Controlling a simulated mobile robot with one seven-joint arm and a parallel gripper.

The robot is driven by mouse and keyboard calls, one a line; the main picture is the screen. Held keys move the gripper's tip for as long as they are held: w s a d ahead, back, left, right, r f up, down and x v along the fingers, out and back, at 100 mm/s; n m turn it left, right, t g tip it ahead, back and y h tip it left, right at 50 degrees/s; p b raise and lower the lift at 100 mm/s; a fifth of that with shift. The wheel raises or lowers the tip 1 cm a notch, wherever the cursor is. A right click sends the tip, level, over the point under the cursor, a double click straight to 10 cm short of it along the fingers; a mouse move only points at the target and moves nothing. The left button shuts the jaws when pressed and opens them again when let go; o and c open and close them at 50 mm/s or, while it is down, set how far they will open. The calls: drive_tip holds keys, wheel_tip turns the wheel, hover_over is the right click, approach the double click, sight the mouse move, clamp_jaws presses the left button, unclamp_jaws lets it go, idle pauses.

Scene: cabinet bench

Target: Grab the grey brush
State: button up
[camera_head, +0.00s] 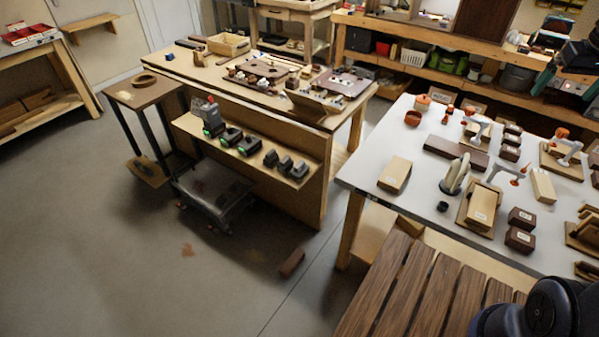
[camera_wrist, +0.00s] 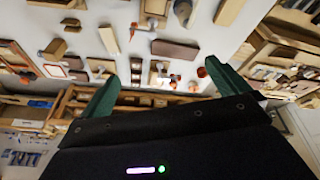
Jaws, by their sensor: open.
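I cannot pick out a grey brush with certainty in either view; the items on the tables are small and blurred. The white table (camera_head: 375,150) at the right of the head view holds blocks, tools and small parts. My gripper (camera_wrist: 161,70) shows in the wrist view as two green fingers spread wide apart, with nothing between them. It is open and appears away from the tabletop items seen beyond it. The gripper fingers do not show in the head view, where only a dark part of my arm is at the lower right corner.
A wooden bench (camera_head: 180,64) with a crate (camera_head: 228,45) and trays stands at the back, with power tools on its front ledge. A slatted wooden surface (camera_head: 405,290) is in front of the white table. A brown block (camera_head: 291,263) lies on otherwise largely open grey floor (camera_head: 120,265).

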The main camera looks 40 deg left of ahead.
▬▬▬
- _YOUR INSTRUCTIONS_:
Give only the lines from the one with "State: button up" to the one with "[camera_wrist, +0.00s]", both included, again and exactly; leave the images out.

- _RIGHT ANSWER_:
State: button up
[camera_head, +0.00s] 
[camera_wrist, +0.00s] 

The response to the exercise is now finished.